• What you will do:
Go through the data below. List every line that holds the word "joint".

• Stored entries:

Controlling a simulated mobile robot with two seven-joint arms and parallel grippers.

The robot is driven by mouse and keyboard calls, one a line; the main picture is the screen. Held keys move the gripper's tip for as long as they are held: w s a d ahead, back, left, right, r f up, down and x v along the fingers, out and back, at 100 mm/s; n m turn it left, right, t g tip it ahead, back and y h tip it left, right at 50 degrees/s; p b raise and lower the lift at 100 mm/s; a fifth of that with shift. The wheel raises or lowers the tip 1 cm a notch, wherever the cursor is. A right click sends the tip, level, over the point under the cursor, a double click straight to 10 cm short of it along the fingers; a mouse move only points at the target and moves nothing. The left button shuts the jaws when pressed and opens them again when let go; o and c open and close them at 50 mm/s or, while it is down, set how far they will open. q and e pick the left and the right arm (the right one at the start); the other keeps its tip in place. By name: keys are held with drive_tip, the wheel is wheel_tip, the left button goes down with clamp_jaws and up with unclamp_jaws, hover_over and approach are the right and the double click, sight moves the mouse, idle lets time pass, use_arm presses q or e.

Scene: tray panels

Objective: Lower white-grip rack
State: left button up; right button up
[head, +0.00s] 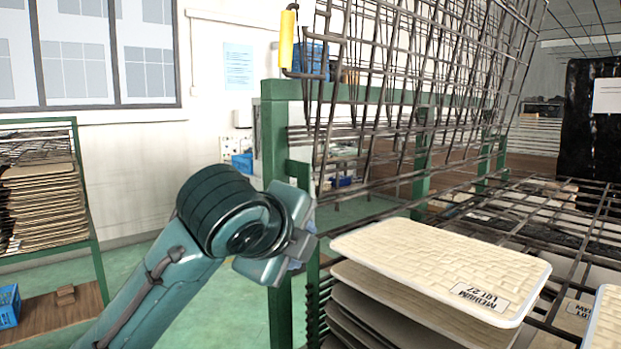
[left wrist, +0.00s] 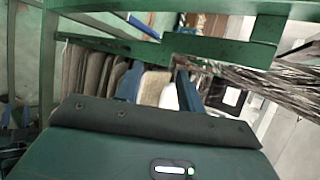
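A raised wire rack (head: 400,75) stands steeply tilted above the green frame (head: 385,93) in the head view. A yellow grip (head: 287,40) hangs at its left edge; I see no white grip. A second wire rack (head: 545,207) lies flat at the right, behind the trays. My left gripper (head: 300,258) is by the green post, below the yellow grip and left of the tray stack, apart from both racks' grips. In the left wrist view its two blue fingers (left wrist: 159,90) stand apart with nothing visibly held between them. My right gripper is not in view.
Cream tray panels (head: 440,262), the top one labelled "MEDIUM LOT 27", are stacked at the lower right. A green shelf (head: 97,240) with stacked boards stands at the left. Open green floor lies between shelf and frame.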

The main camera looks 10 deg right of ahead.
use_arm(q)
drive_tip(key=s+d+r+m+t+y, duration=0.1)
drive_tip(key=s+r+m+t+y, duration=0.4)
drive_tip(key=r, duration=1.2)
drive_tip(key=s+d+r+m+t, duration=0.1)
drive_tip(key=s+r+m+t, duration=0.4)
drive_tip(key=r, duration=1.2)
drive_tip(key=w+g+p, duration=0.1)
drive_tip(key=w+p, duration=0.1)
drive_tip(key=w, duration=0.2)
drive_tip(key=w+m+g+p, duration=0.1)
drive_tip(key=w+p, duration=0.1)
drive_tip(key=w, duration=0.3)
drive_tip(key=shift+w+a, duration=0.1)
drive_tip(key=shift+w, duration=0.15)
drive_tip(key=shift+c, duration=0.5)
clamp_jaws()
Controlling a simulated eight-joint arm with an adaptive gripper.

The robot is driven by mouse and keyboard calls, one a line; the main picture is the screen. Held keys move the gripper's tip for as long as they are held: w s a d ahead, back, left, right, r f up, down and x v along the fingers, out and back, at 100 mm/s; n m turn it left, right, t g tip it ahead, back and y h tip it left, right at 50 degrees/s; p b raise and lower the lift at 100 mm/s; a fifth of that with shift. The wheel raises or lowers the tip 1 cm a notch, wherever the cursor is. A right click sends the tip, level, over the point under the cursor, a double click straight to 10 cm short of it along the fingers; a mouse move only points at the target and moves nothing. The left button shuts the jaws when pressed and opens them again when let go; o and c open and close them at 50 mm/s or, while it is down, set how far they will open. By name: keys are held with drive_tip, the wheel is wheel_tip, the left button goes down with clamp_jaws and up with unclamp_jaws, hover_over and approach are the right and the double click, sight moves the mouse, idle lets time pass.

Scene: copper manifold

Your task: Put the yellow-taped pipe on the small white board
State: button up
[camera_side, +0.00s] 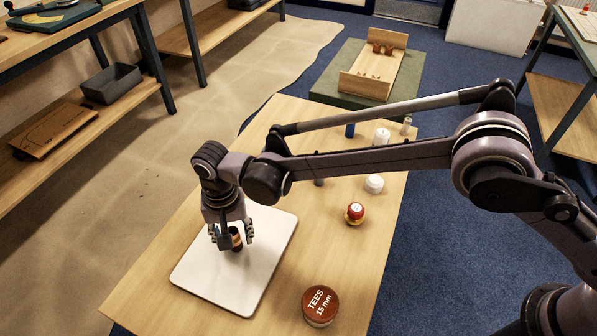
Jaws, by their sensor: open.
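The small white board (205,280) lies flat on the wooden table at the front left. My gripper (232,238) points down low over the board, with its fingers apart. A short upright piece (236,240), dark with an orange-copper band, stands between the fingers, apparently on the board. The fingers partly hide it, and I cannot tell whether its band is the yellow tape. A small pale piece with a yellowish tint (406,126) stands at the far right of the table; it is too small to identify surely.
A round brown tin marked "TEES 15 mm" (320,306) stands at the front. My arm crosses above the table. Left of the board is mostly clear.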

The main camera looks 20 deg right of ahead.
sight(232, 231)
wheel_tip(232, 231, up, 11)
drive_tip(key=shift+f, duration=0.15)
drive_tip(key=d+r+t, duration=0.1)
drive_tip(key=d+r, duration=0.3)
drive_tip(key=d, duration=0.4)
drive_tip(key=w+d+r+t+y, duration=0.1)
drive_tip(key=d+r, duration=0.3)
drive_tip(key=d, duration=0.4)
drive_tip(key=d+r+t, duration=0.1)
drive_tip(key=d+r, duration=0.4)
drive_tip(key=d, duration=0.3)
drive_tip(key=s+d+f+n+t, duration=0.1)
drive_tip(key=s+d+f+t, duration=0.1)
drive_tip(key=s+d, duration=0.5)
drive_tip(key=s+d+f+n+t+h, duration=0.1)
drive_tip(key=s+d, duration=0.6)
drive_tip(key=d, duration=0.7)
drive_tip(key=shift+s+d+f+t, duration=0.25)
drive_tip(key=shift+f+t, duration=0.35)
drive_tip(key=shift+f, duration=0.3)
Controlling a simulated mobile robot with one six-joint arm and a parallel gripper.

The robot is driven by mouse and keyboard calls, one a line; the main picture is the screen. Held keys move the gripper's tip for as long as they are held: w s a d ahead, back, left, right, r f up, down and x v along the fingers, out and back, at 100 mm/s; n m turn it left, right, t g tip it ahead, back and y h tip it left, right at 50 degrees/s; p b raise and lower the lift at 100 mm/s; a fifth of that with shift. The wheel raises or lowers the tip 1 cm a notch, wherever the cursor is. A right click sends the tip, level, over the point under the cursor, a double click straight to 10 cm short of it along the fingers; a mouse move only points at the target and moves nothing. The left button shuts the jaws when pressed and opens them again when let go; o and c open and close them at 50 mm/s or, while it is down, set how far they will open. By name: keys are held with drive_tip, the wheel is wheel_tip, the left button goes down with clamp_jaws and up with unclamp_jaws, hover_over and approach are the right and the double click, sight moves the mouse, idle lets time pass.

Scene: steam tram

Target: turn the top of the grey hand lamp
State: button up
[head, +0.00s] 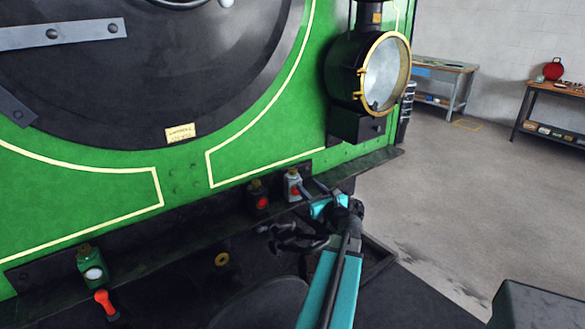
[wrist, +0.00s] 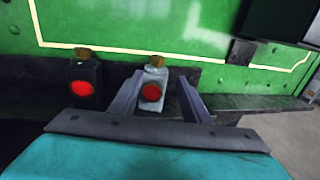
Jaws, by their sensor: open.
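The grey hand lamp (head: 293,186) stands upright on the dark ledge at the front of the green engine. It has a red lens and a small brass-brown top. In the wrist view the lamp (wrist: 153,88) shows between the two fingers, with its top (wrist: 156,61) beyond and above the fingertips. My gripper (head: 311,189) is open and close to the lamp, just right of it in the head view. In the wrist view my gripper (wrist: 162,80) has one finger on each side of the lamp. I cannot tell whether either finger touches it.
A black lamp with a red lens (head: 257,197) stands close to the left of the grey one. A green lamp (head: 91,265) and a red-topped object (head: 106,304) are farther left. A large headlamp (head: 383,75) is above right. Open floor lies to the right.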

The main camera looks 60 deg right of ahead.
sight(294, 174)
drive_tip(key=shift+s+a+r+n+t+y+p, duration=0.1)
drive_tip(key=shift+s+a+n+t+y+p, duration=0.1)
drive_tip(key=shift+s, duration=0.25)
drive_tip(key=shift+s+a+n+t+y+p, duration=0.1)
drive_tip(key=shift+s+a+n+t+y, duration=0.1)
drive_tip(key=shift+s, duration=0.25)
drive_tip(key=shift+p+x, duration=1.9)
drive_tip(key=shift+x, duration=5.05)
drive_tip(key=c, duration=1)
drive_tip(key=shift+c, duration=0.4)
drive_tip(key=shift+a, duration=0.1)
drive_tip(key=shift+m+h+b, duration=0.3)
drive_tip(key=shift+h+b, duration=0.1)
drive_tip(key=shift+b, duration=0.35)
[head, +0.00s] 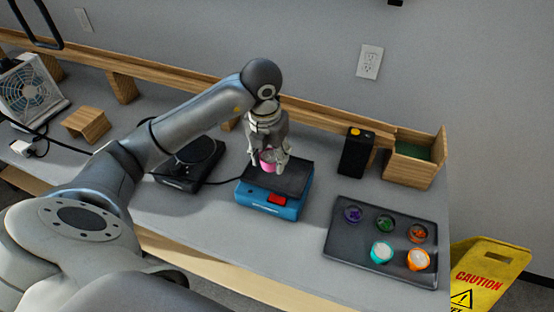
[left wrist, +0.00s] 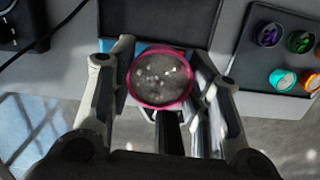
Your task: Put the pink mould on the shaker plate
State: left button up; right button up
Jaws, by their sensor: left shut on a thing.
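The pink mould (head: 268,160) is a small round cup with grey, speckled contents. My left gripper (head: 269,158) is shut on it, and the mould is just over the shaker's dark top plate (head: 292,178). I cannot tell whether it touches the plate. The shaker (head: 270,201) has a blue body and a red switch. In the left wrist view the pink mould (left wrist: 160,78) sits upright between the two fingers, with the plate (left wrist: 160,20) behind it. My right gripper is not in view.
A dark tray (head: 345,245) with several coloured cups lies to the right. A black box (head: 355,153) and a wooden bin (head: 412,160) stand at the back right. A black device (head: 192,162) with a cable is left of the shaker. A yellow caution sign (head: 490,275) stands beyond the table's right end.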

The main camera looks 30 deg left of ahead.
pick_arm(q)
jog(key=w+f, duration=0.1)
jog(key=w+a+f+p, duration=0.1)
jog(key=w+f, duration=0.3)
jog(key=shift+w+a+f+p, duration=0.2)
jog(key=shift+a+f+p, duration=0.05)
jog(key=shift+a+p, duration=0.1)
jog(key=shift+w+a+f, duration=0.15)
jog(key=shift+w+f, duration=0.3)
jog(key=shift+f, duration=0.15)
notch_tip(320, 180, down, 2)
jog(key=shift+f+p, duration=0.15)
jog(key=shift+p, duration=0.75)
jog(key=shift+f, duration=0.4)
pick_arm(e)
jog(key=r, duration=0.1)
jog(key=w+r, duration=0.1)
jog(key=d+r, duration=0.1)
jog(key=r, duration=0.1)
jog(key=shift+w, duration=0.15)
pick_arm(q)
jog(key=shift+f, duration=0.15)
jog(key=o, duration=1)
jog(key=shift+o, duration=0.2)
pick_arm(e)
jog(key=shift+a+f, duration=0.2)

• Reply:
Controlling a simulated mobile robot with two seven-joint arms and parallel grippers.
Controlling a simulated eight-joint arm with an adaptive gripper.
Controlling a simulated mobile robot with one six-joint arm and a parallel gripper.

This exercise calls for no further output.